The book is organized by area, beginning with the Old Town and moving out from there to the Canongate, Holyrood and Calton, then further afield to places like Morningside, Abbeyhill, and the West End. The organization makes it easy to choose one section of the city to visit and then plan your sites accordingly. A helpful index in the back of the book aids in finding your favorite authors and thus all the places in Edinburgh relevant to their life.

To give you an idea of content, here are a few places listed under “Canongate”: 22 St John Street: Lodgings of Tobias Smollett (1721-71), Historian and writer of picaresque comic novels and Canongate Kirkyard: graves of Adam Smith (Scottish philosopher), Robert Fergusson (Scottish poet influencing Burns), Mary Brunton (Scottish novelist), and James Ballantyne  (friend of Sir Walter Scott).

Unless you are extremely well read in Scottish literature you may find yourself overwhelmed by all of the unknown characters showing up on the pages of this guide.

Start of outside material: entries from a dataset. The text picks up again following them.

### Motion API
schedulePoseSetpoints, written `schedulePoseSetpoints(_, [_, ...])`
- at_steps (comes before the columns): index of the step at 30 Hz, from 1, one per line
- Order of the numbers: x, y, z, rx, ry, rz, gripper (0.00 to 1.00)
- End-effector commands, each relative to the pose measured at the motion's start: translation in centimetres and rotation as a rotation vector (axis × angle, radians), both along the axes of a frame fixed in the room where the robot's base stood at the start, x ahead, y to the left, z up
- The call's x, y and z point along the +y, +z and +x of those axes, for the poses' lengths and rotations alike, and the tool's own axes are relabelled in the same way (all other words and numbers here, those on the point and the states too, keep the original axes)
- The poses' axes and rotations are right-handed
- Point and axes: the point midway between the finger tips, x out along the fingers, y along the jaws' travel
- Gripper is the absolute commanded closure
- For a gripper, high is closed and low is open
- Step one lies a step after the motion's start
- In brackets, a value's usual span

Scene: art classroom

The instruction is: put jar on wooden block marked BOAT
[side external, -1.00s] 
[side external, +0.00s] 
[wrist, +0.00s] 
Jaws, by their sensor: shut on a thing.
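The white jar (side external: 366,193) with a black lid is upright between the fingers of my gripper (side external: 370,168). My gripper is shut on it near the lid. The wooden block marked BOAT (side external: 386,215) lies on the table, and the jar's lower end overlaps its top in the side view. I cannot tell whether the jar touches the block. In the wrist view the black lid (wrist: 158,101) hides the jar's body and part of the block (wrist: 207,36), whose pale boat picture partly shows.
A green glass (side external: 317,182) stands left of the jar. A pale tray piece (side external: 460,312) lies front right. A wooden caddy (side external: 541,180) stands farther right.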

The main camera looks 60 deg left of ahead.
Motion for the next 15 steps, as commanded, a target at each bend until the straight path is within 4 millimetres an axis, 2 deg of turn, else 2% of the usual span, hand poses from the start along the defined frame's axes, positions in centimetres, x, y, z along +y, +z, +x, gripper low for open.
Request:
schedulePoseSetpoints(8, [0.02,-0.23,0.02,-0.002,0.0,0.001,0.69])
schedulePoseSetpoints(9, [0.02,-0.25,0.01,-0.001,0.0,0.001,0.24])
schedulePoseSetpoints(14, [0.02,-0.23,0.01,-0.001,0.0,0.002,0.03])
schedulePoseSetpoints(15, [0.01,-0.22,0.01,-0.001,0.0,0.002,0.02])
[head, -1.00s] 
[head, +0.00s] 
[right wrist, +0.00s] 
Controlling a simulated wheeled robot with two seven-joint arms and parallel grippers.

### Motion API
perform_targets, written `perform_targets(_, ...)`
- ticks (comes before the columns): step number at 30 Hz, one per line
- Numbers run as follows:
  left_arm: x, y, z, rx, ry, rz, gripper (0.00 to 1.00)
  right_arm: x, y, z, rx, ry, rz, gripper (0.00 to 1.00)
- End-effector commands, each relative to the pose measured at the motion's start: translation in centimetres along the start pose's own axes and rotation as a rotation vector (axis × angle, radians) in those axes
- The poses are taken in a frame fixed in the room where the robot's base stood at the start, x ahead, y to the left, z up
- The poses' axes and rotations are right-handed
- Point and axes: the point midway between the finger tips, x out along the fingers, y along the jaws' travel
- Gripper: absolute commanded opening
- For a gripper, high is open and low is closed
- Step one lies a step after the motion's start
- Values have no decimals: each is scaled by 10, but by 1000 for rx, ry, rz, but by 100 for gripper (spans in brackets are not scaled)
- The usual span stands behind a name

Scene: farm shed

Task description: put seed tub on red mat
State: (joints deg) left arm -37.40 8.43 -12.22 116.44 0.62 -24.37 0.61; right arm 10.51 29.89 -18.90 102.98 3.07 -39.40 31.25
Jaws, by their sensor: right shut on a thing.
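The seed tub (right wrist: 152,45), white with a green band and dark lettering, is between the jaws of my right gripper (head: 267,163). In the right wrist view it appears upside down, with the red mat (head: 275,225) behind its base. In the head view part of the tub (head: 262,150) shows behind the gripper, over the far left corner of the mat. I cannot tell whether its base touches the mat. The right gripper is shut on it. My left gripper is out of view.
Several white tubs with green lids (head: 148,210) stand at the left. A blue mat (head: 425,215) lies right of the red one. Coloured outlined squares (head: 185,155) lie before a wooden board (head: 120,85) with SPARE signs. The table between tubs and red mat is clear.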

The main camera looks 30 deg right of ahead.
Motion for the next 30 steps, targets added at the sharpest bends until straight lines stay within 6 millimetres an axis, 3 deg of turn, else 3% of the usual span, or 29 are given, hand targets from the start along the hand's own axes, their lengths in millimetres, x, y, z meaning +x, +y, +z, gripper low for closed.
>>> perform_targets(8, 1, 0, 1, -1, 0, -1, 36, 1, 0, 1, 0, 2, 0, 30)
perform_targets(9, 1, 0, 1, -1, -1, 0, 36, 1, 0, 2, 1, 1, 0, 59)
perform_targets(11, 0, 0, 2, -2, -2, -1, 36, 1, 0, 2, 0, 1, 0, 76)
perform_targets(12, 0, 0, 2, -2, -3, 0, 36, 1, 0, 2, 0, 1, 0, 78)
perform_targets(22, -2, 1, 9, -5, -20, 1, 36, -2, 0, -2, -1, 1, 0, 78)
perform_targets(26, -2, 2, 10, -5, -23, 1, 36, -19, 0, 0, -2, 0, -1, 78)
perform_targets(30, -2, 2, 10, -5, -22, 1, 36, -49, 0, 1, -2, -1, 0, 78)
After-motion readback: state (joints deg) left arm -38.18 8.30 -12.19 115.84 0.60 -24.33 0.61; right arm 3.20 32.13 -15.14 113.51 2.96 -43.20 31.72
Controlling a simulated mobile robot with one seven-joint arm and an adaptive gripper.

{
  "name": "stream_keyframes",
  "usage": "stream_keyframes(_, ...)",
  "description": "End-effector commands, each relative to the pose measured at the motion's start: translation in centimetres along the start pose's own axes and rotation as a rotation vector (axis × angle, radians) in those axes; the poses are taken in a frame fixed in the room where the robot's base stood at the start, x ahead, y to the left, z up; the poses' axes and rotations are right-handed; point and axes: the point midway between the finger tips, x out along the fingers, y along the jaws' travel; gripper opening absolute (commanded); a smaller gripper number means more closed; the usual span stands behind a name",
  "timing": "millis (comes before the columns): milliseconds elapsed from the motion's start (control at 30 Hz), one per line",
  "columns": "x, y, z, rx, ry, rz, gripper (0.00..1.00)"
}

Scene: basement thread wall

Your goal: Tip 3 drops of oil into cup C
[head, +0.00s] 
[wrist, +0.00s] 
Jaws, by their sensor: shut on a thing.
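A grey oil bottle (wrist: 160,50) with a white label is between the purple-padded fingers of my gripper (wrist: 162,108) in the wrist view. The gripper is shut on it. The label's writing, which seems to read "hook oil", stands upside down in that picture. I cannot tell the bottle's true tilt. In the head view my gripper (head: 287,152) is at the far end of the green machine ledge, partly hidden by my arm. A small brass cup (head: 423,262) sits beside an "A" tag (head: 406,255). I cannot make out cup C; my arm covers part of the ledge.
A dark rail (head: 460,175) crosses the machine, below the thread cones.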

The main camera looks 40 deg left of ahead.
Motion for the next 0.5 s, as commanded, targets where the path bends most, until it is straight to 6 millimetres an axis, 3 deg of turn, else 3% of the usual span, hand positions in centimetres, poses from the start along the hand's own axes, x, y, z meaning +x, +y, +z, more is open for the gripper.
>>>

Don’t let that deter you. Rather, use this book as a springboard to discovering new-to- you authors and their works. Included in each site entry is a quote from the pertinent work/author as well as a section for further information and further reading as well as links to other places in the guidebook that may be of interest. This book is also a great resource for the armchair traveller interested in finding more authors to become familiar with.

Travel Notes: This book is all about Edinburgh and its environs. If you are headed to Edinburgh and love literature, check this book out!